• _Data excerpts_
○ ○ ○
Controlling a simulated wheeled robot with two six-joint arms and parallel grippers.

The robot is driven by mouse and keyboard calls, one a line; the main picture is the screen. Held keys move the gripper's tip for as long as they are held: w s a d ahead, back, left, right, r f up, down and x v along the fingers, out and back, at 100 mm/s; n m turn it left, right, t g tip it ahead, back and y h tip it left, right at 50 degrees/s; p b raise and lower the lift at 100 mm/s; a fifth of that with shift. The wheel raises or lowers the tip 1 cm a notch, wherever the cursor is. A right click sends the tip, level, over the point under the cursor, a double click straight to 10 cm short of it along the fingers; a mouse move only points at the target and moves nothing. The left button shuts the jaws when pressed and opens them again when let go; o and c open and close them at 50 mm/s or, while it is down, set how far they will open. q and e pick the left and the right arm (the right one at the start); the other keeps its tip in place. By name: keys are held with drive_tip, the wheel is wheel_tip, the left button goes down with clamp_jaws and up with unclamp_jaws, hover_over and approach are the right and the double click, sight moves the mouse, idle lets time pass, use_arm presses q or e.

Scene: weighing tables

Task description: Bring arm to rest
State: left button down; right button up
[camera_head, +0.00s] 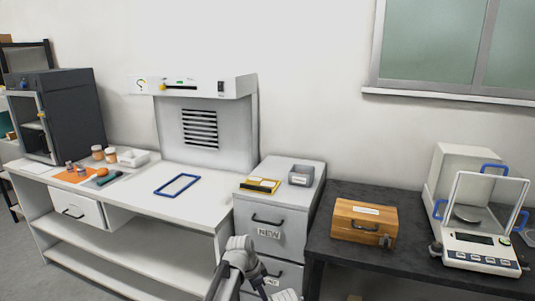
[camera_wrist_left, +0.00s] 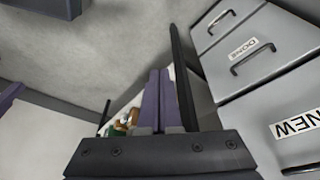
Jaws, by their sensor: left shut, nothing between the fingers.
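My arm (camera_head: 238,262) rises at the bottom middle of the head view, in front of the grey drawer cabinet (camera_head: 262,219). Its fingers cannot be made out there. In the left wrist view my left gripper (camera_wrist_left: 160,75) is shut, with its two fingers together and nothing between them. The cabinet's drawers labelled DONE (camera_wrist_left: 228,66) and NEW (camera_wrist_left: 262,107) stand to the right of the fingers in that view, apart from them. My right gripper is not in view.
A white bench (camera_head: 140,195) with a blue frame (camera_head: 177,185) stands left. A dark table (camera_head: 340,250) at right holds a wooden box (camera_head: 355,219) and a balance (camera_head: 484,249). A yellow-black item (camera_head: 260,185) and a grey bin (camera_head: 301,175) sit on the cabinet.

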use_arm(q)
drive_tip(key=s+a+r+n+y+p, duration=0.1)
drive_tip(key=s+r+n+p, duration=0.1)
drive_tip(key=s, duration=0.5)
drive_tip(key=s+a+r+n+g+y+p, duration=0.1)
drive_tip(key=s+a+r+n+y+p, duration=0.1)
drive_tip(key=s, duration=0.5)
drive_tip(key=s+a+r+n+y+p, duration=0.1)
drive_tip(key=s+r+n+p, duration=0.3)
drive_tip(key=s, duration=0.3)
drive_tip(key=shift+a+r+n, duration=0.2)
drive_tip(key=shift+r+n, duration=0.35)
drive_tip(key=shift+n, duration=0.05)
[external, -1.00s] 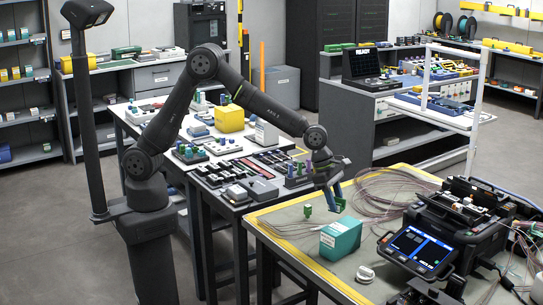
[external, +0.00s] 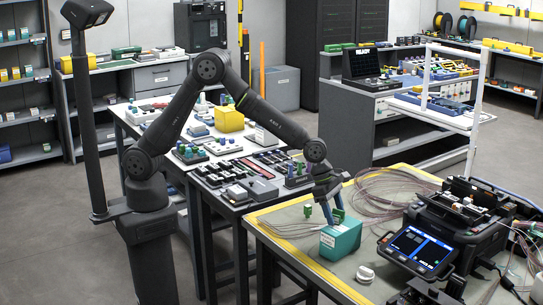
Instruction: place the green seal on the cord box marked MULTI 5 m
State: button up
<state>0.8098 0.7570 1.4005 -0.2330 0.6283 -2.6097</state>
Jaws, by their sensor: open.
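A teal cord box (external: 343,240) stands on the front table's mat. It has a white label on its left face, too small to read. My gripper (external: 333,221) points down at the top of this box, with its fingers apart. A green seal (external: 339,215) shows at the fingers, just above or on the box top. The fingers partly hide it, and I cannot tell whether it touches the box. Another small green piece (external: 308,210) stands on the mat, just left of and behind the box.
A fusion splicer (external: 455,225) with a lit screen stands to the right. Loose fibre coils (external: 395,187) lie behind the box. A white round part (external: 365,275) lies in front of it. A dark tray table (external: 255,180) adjoins at the left.

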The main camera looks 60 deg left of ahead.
○ ○ ○
Which lines hold the word "main"? Copy each of them from the records.

• _Answer to this exercise_
The robot is driven by mouse and keyboard calls, one a line; the main picture is the screen. Held keys move the gripper's tip for as long as they are held: w s a d ahead, back, left, right, r f up, down and x v along the fingers, out and back, at 100 mm/s; n m turn it left, right, t g tip it ahead, back and y h tip it left, right at 50 degrees/s; p b raise and lower the lift at 100 mm/s; a fifth of that with shift. The wheel raises or lowers the tip 1 cm a notch, wherever the cursor is. A right click sends the tip, level, over the point under the cursor, a double click straight to 10 cm short of it along the fingers; a mouse move only points at the target and moves nothing. The left button shuts the jaws when pressed and opens them again when let go; o and c open and close them at 50 mm/s or, while it is down, set how far they will open. q and e pick the left and the right arm (the right one at the start); the other keeps its tip in place. By name: keys are held with drive_tip, the wheel is wheel_tip, the left button goes down with clamp_jaws and up with unclamp_jaws, hover_over and approach are the right and the double click, sight moves the mouse, idle lets time pass, use_arm presses q or e.
The main camera looks 60 deg left of ahead.

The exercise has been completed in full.